■ WHAT IS EXPECTED ■
Below are the records; collect from them each line containing the string "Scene".
━━━━━━━━━━
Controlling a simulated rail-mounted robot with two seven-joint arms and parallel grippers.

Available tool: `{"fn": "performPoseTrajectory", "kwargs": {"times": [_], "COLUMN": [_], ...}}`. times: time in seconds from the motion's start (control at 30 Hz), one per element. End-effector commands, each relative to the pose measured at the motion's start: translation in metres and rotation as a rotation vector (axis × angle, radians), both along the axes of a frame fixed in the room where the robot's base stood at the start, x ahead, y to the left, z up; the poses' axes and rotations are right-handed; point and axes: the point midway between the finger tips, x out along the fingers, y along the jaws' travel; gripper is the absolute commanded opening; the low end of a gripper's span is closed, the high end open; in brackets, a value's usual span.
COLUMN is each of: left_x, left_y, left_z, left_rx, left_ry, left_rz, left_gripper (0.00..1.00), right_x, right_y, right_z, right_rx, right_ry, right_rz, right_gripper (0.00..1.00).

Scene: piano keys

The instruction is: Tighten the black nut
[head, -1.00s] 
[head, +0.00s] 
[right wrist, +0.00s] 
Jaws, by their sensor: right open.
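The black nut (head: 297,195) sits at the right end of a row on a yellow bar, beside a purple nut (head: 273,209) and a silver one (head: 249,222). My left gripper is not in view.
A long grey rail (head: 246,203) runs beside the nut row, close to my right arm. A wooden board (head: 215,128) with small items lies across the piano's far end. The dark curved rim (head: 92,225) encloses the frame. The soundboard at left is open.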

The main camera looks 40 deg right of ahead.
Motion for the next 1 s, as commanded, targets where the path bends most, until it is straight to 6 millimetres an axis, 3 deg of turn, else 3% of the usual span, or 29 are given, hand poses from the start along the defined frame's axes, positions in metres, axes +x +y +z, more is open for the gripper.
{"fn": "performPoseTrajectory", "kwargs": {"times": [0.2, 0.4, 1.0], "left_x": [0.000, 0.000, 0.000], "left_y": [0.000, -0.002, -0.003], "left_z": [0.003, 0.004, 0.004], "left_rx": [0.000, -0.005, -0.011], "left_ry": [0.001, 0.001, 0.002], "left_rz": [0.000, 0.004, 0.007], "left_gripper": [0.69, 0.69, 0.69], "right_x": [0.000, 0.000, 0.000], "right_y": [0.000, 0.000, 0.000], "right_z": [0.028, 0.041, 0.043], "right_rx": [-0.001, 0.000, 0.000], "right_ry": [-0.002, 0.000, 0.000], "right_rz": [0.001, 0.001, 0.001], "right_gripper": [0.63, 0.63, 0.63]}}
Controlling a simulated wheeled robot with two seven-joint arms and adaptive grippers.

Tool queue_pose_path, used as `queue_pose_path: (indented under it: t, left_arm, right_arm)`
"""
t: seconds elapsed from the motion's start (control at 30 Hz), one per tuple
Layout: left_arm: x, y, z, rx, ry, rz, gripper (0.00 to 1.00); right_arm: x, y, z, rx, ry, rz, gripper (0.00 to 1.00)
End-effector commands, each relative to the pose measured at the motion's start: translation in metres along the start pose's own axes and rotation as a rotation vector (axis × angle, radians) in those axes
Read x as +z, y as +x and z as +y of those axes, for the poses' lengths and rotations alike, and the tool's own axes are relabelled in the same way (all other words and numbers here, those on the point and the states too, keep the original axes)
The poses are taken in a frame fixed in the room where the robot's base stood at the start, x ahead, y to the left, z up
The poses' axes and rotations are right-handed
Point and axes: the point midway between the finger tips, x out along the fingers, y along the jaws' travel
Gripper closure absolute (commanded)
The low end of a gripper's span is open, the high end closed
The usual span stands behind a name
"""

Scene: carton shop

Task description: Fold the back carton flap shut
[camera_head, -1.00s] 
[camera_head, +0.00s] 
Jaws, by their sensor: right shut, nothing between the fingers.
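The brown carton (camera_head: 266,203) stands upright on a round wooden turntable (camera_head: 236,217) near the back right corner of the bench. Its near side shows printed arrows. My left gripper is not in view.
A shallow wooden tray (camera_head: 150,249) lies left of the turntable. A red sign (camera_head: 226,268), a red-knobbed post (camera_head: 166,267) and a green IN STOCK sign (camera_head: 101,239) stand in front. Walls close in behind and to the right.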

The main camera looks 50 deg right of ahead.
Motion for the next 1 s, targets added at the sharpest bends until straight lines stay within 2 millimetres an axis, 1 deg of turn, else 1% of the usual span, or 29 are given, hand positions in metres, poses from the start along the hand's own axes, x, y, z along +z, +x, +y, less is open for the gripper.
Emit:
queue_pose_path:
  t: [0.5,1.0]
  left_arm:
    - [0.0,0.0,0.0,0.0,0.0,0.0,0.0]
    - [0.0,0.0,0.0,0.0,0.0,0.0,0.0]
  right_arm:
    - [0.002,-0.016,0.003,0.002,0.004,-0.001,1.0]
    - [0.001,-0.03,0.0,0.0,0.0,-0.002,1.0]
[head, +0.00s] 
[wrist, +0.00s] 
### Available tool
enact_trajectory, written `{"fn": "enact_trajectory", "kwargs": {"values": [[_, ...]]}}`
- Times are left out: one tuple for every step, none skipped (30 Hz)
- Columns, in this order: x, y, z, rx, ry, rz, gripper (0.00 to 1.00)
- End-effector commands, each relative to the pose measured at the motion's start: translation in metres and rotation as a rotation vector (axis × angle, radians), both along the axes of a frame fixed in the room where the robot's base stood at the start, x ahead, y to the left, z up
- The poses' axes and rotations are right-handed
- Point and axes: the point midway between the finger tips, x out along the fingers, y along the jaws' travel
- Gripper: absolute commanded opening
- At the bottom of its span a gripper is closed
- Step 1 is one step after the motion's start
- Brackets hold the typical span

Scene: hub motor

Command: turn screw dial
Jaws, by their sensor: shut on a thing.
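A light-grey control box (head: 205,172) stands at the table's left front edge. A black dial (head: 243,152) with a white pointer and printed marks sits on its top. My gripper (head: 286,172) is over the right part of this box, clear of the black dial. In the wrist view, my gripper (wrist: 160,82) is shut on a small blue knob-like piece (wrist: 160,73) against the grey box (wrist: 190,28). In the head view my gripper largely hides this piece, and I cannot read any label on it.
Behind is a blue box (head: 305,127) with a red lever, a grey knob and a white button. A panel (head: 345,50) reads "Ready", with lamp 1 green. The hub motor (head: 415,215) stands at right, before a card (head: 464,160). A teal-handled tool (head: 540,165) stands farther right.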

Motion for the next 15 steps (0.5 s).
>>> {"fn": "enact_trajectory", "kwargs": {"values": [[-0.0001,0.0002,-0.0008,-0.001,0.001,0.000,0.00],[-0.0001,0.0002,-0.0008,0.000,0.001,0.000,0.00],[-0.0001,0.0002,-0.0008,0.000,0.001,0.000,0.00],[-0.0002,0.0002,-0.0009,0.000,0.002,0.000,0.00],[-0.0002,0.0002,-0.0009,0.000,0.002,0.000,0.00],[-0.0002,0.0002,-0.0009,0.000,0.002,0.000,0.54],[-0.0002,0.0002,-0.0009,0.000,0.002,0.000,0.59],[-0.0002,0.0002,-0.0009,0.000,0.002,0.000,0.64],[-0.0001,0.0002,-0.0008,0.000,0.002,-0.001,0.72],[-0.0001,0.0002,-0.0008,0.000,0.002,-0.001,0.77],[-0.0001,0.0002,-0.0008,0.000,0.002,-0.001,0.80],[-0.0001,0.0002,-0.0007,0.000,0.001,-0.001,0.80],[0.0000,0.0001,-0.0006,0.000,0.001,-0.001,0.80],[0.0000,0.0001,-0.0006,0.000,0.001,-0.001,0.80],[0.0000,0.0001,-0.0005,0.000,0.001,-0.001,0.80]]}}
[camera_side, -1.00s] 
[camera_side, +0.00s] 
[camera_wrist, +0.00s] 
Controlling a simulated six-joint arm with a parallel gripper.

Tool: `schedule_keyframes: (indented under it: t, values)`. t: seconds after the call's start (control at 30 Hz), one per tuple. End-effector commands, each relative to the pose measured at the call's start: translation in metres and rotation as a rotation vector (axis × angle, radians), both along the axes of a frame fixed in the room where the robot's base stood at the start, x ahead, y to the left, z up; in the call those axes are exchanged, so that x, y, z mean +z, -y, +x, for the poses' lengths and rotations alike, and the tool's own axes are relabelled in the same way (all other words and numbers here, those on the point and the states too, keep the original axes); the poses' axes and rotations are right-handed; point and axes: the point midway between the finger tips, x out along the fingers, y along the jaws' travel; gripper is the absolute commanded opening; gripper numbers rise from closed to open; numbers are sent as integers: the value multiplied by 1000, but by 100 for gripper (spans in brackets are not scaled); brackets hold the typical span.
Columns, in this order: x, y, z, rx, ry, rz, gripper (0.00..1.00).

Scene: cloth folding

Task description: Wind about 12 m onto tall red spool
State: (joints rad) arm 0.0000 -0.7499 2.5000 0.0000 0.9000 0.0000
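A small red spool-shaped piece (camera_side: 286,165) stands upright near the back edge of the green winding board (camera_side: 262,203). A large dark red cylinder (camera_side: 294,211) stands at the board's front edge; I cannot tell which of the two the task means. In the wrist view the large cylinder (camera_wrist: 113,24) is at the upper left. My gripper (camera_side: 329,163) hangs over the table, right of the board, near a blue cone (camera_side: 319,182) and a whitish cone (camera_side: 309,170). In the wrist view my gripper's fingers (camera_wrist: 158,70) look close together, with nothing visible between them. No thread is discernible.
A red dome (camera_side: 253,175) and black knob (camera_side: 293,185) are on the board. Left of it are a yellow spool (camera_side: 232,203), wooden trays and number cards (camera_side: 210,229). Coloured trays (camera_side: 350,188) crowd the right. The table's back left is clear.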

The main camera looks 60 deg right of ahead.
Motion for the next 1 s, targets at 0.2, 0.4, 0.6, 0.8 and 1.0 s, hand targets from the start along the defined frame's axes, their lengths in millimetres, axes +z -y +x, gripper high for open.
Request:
━━━━━━━━━━
■ RESULT OF THIS TASK ■
Scene: piano keys
Scene: carton shop
Scene: hub motor
Scene: cloth folding

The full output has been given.